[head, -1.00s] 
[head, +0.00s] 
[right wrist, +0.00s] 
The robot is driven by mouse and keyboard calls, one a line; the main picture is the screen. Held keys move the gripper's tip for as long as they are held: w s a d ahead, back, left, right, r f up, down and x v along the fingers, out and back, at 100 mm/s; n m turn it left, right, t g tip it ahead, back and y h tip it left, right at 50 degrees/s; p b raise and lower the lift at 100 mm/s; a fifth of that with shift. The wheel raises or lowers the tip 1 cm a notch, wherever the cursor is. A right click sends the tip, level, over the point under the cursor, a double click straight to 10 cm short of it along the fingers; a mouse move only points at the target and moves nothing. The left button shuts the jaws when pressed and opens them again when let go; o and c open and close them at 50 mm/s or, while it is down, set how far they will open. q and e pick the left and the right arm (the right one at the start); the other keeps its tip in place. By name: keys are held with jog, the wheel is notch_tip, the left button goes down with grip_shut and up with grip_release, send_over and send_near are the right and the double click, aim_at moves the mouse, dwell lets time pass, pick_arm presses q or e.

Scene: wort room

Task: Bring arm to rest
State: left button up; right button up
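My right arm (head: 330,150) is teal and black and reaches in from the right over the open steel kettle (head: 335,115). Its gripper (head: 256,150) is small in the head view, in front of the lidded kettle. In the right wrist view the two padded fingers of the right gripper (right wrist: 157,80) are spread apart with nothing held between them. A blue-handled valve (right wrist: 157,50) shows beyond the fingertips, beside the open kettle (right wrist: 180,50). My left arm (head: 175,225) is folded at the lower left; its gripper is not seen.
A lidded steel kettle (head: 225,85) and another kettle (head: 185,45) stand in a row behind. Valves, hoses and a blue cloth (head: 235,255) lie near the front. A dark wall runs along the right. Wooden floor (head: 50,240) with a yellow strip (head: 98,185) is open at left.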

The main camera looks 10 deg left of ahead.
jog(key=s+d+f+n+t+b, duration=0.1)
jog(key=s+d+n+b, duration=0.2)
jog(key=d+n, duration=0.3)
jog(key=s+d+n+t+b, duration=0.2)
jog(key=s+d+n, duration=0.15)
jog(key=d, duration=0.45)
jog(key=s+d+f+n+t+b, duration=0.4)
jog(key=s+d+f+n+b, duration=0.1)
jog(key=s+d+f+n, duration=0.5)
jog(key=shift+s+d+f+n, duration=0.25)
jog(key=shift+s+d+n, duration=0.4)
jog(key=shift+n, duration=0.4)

(WHAT YOU WILL DO): Your task is to repeat the data exactly, with nothing left out.

(OUTPUT OF THE TASK):
[head, -1.00s] 
[head, +0.00s] 
[right wrist, +0.00s] 
The robot is driven by mouse and keyboard calls, one a line; the main picture is the screen. Held keys move the gripper's tip for as long as they are held: w s a d ahead, back, left, right, r f up, down and x v along the fingers, out and back, at 100 mm/s; n m turn it left, right, t g tip it ahead, back and y h tip it left, right at 50 degrees/s; p b raise and lower the lift at 100 mm/s; a fifth of that with shift. The wheel raises or lowers the tip 1 cm a notch, wherever the cursor is. A right click sends the tip, level, over the point under the cursor, a double click straight to 10 cm short of it along the fingers; a mouse move only points at the target and moves nothing. The left button shuts the jaws when pressed and opens them again when let go; o and c open and close them at 50 mm/s or, while it is down, set how far they will open. q and e pick the left and the right arm (the right one at the start); the other keeps its tip in place. By name: keys are held with jog, the wheel is notch_tip, the left button goes down with grip_shut and up with grip_release, send_over and send_near are the right and the double click, aim_at moves the mouse, dwell lets time pass, pick_arm presses q or e.

Scene: wort room

Task: Bring arm to rest
State: left button up; right button up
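My right arm (head: 330,150) is teal and black and reaches in from the right over the open steel kettle (head: 335,115). Its gripper (head: 256,150) is small in the head view, in front of the lidded kettle. In the right wrist view the two padded fingers of the right gripper (right wrist: 157,80) are spread apart with nothing held between them. A blue-handled valve (right wrist: 157,50) shows beyond the fingertips, beside the open kettle (right wrist: 180,50). My left arm (head: 175,225) is folded at the lower left; its gripper is not seen.
A lidded steel kettle (head: 225,85) and another kettle (head: 185,45) stand in a row behind. Valves, hoses and a blue cloth (head: 235,255) lie near the front. A dark wall runs along the right. Wooden floor (head: 50,240) with a yellow strip (head: 98,185) is open at left.

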The main camera looks 10 deg left of ahead.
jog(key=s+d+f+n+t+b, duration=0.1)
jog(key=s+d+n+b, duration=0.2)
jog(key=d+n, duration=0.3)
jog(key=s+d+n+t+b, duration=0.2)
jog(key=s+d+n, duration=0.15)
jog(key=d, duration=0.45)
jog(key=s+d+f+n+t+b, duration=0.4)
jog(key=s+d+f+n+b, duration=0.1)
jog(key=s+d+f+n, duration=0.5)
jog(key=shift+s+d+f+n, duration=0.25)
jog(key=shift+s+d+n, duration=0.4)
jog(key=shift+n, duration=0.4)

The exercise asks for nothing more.